WHAT TO DO
Take the line containing "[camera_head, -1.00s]" and every line after it to the end of the material below; reproduce them exactly, without pictures.

DATA SECTION
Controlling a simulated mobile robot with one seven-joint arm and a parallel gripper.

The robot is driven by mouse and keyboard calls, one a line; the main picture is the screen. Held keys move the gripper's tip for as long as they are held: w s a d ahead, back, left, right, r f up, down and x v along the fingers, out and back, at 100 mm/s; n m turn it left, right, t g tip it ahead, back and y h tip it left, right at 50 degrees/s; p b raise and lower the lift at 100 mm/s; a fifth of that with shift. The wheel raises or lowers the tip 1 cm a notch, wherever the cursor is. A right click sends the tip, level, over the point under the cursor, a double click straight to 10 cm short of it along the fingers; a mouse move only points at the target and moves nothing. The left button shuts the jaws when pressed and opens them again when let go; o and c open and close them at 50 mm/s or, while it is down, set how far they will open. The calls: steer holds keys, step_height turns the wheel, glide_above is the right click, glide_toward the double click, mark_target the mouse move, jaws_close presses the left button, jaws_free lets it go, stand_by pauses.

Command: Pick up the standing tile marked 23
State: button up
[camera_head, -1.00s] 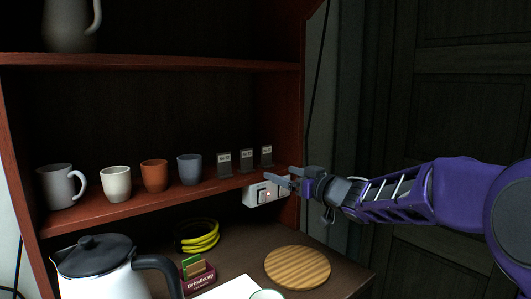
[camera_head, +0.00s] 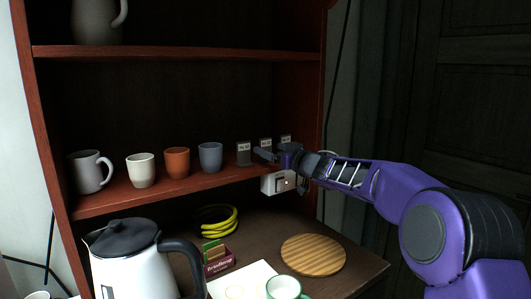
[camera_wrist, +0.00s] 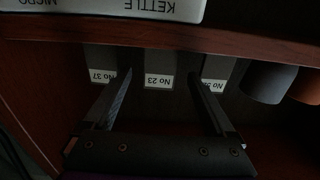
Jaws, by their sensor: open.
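The grey standing tile marked No 23 (camera_wrist: 159,63) is the middle of three on the shelf. Its white label appears upside down in the wrist view. It also shows in the head view (camera_head: 265,142), its lower part hidden by my gripper (camera_head: 272,152). In the wrist view my gripper (camera_wrist: 158,82) is open and empty. One finger is on each side of the No 23 label, pointing towards the tiles. I cannot tell whether the fingertips reach past the tile's front face.
The tile marked No 37 (camera_wrist: 102,62) and another tile (camera_wrist: 218,68) stand close on either side. Several cups, such as the blue-grey cup (camera_head: 210,157), stand left on the shelf (camera_head: 170,193). A white switch box (camera_head: 279,183) hangs below the shelf edge.

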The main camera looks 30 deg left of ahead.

PROBLEM SOLUTION
[camera_head, -1.00s] 
[camera_head, +0.00s] 
[camera_wrist, +0.00s] 
Jaws, by their sensor: open.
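The grey standing tile marked No 23 (camera_wrist: 159,63) is the middle of three on the shelf. Its white label appears upside down in the wrist view. It also shows in the head view (camera_head: 265,142), its lower part hidden by my gripper (camera_head: 272,152). In the wrist view my gripper (camera_wrist: 158,82) is open and empty. One finger is on each side of the No 23 label, pointing towards the tiles. I cannot tell whether the fingertips reach past the tile's front face.
The tile marked No 37 (camera_wrist: 102,62) and another tile (camera_wrist: 218,68) stand close on either side. Several cups, such as the blue-grey cup (camera_head: 210,157), stand left on the shelf (camera_head: 170,193). A white switch box (camera_head: 279,183) hangs below the shelf edge.

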The main camera looks 30 deg left of ahead.

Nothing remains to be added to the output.